Separate the stock from the position. If the drop is market-wide or sector noise and you'd still happily own the company at your strike, you're holding a paper drawdown on a plan that's working. If the drop is the business changing — guidance slashed, fraud, the product cycle breaking — the trade's premise is gone and everything that follows is exit management, not defense.
Page one: roll for credit while the thesis lives
Rolling out (and down when possible) for a net credit lowers your eventual basis and buys recovery time — it's legitimate defense while the company is fine. The two hard rules: never roll for a debit, and never roll past the next earnings just to avoid a decision.
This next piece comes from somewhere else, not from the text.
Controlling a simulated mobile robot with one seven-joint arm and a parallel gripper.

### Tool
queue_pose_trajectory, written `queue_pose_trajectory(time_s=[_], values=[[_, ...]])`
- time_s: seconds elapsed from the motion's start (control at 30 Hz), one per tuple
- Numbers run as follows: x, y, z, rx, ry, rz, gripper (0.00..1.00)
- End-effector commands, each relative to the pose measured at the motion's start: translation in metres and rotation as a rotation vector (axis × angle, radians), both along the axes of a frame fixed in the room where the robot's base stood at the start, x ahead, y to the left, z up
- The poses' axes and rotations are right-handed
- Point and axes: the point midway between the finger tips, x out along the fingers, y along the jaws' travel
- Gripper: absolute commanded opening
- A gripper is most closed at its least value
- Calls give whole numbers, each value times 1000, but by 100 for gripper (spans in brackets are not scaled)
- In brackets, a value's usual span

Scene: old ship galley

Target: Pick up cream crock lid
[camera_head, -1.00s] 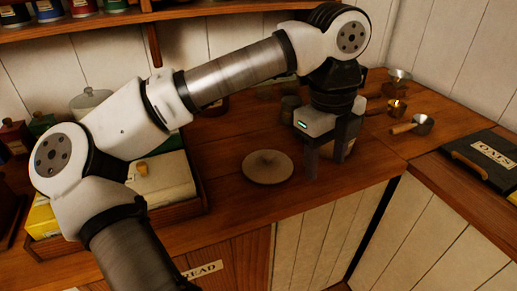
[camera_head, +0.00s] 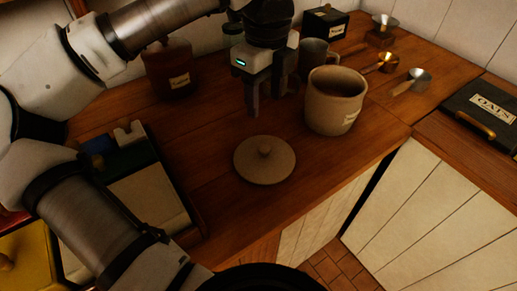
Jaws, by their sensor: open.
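The cream crock lid (camera_head: 264,161) is a round, flat disc with a small knob in its middle. It lies knob up on the wooden counter (camera_head: 215,200). A cream crock (camera_head: 334,101) with a label stands open, right of the lid and behind it. My gripper (camera_head: 266,100) is open and points down, above and behind the lid and left of the crock. It is apart from the lid, with nothing seen between its fingers.
A grey mug (camera_head: 314,58) and a dark labelled box (camera_head: 325,22) stand behind the crock. Metal scoops (camera_head: 415,79) lie to the right. A brown canister (camera_head: 170,69) stands back left, and a tray (camera_head: 177,178) is at left. Counter around the lid is clear.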

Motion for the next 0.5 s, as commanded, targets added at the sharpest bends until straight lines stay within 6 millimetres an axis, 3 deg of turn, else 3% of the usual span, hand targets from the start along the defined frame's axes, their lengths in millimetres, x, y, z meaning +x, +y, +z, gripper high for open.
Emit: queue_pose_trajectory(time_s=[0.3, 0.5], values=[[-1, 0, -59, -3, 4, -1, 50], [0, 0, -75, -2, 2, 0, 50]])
If this is your third roll on the same position, stop calling it defense; check the chain's total P&L and make the honest call.
Page two: take the shares and work the basis
Assignment converts your put into inventory. Your effective basis is the strike minus every credit collected — often meaningfully below where the stock trades. From there, covered calls above basis grind the cost down further each month. This page only works on stocks you actually want; it's the whole reason the ownership question came first.
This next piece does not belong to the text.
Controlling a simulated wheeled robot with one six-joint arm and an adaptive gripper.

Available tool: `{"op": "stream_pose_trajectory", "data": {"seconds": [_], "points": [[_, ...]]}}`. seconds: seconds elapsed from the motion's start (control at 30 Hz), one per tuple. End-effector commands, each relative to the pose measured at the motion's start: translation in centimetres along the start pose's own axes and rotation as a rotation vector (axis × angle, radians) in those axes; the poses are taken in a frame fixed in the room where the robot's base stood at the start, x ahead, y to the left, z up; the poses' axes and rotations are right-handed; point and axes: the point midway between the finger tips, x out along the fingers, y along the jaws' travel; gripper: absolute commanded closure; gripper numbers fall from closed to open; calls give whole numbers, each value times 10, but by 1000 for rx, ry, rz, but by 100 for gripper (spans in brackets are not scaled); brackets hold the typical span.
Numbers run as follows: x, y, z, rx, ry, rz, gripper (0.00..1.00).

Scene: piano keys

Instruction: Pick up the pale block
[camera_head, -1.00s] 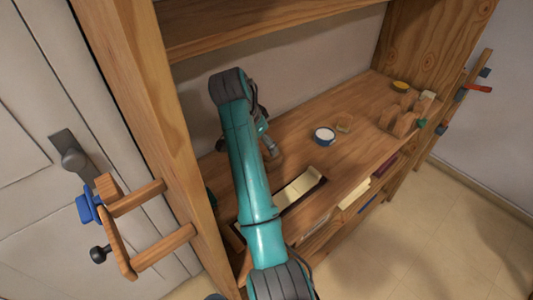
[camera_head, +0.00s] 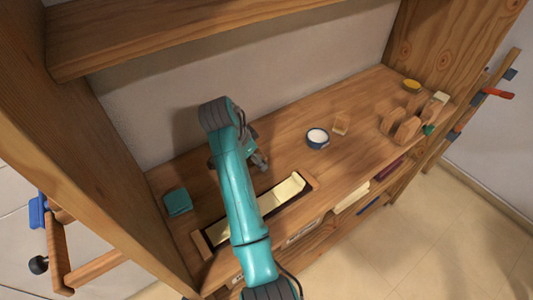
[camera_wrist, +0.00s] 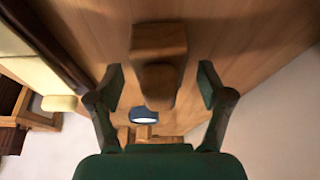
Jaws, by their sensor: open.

Page three: cut it and log it
When the thesis is dead, the cheapest exit is usually the fastest one. Buy back the put, take the loss, and write down what you saw and when you saw it. One honest journal entry — "ignored the guidance cut for nine days" — is worth more than the loss costs, because the count of those entries is what stops the next one. Losing trades are tuition either way; the journal decides whether you get the credit hours.